Scan the listing below and copy every line holding "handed".

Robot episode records

____________

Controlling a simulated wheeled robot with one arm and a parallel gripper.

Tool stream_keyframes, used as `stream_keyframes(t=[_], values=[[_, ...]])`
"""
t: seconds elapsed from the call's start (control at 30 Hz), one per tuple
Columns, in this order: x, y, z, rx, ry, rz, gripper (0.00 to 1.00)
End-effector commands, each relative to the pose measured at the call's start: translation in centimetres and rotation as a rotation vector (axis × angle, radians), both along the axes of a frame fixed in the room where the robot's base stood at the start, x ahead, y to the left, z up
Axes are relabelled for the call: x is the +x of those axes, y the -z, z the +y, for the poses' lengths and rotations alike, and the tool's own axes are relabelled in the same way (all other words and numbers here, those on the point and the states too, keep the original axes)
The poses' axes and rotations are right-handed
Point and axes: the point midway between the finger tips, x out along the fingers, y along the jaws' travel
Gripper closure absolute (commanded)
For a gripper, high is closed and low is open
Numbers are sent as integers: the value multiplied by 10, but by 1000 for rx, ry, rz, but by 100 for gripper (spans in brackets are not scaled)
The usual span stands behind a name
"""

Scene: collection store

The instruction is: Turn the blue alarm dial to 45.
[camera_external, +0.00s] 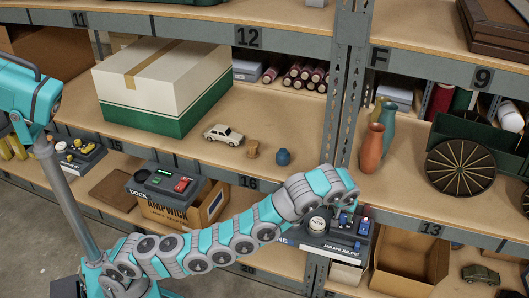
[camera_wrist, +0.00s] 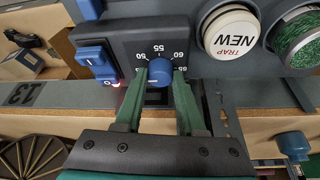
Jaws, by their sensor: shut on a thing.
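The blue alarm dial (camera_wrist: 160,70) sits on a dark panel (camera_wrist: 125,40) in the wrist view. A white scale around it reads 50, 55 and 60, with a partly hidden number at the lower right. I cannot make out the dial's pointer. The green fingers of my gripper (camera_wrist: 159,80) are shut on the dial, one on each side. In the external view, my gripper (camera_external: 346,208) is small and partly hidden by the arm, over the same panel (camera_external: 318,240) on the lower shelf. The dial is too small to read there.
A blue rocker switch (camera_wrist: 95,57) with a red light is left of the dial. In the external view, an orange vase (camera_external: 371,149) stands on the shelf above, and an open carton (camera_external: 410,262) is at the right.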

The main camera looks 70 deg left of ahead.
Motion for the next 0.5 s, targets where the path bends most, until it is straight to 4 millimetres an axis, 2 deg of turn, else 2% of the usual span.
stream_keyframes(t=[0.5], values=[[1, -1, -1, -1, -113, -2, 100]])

____________

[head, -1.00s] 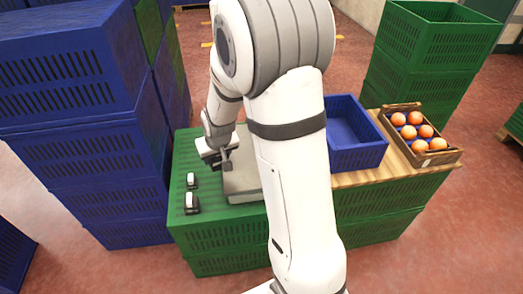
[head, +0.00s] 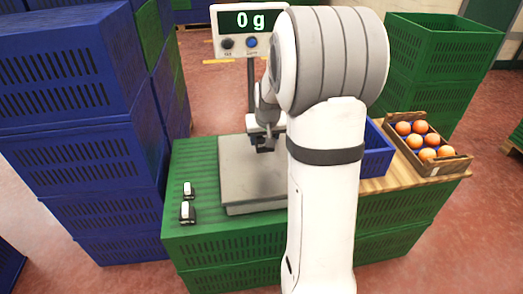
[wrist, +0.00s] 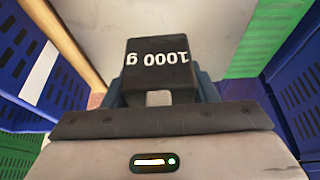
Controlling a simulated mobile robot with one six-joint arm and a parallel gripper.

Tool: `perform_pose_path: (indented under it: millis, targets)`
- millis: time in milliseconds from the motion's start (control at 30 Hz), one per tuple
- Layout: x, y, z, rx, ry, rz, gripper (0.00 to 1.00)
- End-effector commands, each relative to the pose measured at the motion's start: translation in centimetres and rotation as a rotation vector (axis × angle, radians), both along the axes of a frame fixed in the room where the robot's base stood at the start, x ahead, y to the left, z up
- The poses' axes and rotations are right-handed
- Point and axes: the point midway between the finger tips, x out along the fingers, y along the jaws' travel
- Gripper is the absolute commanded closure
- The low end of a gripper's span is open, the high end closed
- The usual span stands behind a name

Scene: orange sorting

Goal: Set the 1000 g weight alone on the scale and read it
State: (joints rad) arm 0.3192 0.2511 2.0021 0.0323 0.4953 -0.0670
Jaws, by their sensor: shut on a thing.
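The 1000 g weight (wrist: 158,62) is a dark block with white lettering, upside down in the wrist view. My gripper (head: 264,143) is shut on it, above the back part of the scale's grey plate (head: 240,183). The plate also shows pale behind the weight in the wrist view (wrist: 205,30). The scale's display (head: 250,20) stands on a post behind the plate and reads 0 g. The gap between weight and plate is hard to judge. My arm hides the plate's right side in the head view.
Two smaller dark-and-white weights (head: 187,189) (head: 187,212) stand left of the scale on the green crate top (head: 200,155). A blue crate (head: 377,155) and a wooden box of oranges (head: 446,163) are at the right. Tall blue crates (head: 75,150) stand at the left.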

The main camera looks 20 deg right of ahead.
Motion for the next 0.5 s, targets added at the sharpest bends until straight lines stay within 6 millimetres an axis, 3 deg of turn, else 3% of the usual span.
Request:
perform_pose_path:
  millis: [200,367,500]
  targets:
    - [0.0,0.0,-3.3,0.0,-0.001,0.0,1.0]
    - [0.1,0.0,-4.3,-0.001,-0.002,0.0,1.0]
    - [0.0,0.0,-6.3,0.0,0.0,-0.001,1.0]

____________

* EXPECTED ANSWER:
The poses' axes and rotations are right-handed
- The poses' axes and rotations are right-handed

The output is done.